What the task asks:
Output exactly the lines between the line that contains "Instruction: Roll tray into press" and the last line of the material, counting both.

== Information provided ==

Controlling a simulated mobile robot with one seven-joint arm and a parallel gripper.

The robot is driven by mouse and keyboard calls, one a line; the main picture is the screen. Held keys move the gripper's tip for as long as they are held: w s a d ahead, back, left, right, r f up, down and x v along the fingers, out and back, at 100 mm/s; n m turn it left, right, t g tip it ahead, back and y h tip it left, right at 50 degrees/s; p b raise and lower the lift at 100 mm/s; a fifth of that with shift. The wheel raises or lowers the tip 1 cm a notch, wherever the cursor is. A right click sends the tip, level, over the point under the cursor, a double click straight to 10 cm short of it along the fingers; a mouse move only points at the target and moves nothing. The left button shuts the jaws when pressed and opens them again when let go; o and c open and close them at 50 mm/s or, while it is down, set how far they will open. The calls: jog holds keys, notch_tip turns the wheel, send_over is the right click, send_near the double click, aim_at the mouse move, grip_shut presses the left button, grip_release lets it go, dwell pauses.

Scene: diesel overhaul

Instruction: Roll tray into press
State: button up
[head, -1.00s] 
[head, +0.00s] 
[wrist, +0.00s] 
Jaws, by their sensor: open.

===

Exercise result:
Instruction: Roll tray into press
State: button up
[head, -1.00s] 
[head, +0.00s] 
[wrist, +0.00s] 
Jaws, by their sensor: open.

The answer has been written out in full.